For geometric stability sufficient number of members are required to preserve the shape of rigid body without excessive deformation.
(iii) DSi = 3C - rr …… For 2D
DSi = 6C - rr …… For 3D
where, C = number of closed loops.
rr = released reaction
(iv) rr = ∑(mj - 1) …… For 2D
rr = 3∑(mj - 1) ……. For 3D
where mj = number of member connecting with J number of joints.
and J = number of hybrid joint.
(v) Ds = m + re – 2j ….. For 2D truss
DSe = re - 3 & DSi = m – (2j – 3)
(vi) DS = m + re – 3j ….. For 3D truss
DSe = re – 6 & DSi = m – (3j - 6)
(vii) DS = 3m + re – 3j - rr ….. 2D Rigid frame
(viii) Ds = 6m + re – 6j - rr ….. 3D rigid frame
(ix) DS = (re – 6) + (6C – rr) ….. 3D rigid frame
- Kinematic Indeterminacy
It the number of unknown displacement components are greater than the number of compatibility equations, for these structures additional equations based on equilibrium must be written in order to obtain sufficient number of equations for the determination of all the unknown displacement components. The number of these additional equations necessary is known as degree of kinematic indeterminacy or degree of freedom of the structure.

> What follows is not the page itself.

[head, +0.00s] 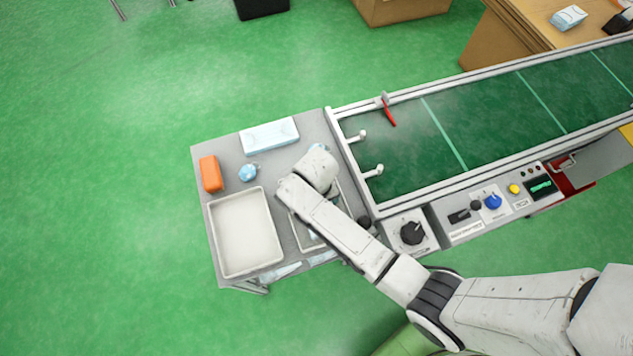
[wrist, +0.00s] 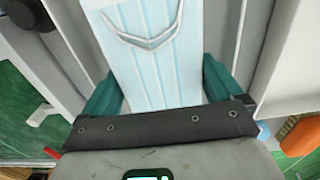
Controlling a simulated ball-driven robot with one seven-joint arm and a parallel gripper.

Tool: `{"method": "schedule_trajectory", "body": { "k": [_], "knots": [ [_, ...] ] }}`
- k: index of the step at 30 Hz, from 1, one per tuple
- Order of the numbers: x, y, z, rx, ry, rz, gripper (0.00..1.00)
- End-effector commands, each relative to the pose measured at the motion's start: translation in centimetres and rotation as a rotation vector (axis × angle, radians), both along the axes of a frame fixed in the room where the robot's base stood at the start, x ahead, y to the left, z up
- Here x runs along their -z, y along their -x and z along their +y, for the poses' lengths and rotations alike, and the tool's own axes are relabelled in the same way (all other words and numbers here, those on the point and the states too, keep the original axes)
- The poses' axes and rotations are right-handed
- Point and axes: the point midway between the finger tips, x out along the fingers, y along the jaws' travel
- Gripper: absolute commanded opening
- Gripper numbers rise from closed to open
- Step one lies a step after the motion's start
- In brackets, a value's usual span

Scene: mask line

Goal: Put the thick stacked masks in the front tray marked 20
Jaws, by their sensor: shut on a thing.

A fixed beam is kinematically determinate and a simply supported beam is kinematically indeterminate.
(i) Each joint of plane pin jointed frame has 2 degree of freedom.
(ii) Each joint of space pin jointed frame has 3 degree of freedom.
(iii) Each joint of plane rigid jointed frame has 3 degree of freedom.
(iv) Each joint of space rigid jointed frame has 6 degree of freedom.
Degree of kinematic indeterminacy is given by:
Dk = 3j - re ………. For 2D Rigid frame when all members are axially extensible.
Dk = 3j - re - m ………. For 2D Rigid frame if 'm' members are axially rigid / inextensible.
Dk = 3(j + j’) - re – m + rr …… For 2D Rigid frame when J' = Number of Hybrid joints is available.
Dk = 6(j + j’) - re – m + rr ….. For 3D Rigid frame
Dk = 2(j + j’) - re – m + rr ….. For 2D Pin jointed truss.
Dk = 3(j + j’) - re – m + rr …… For 3D Pin jointed truss.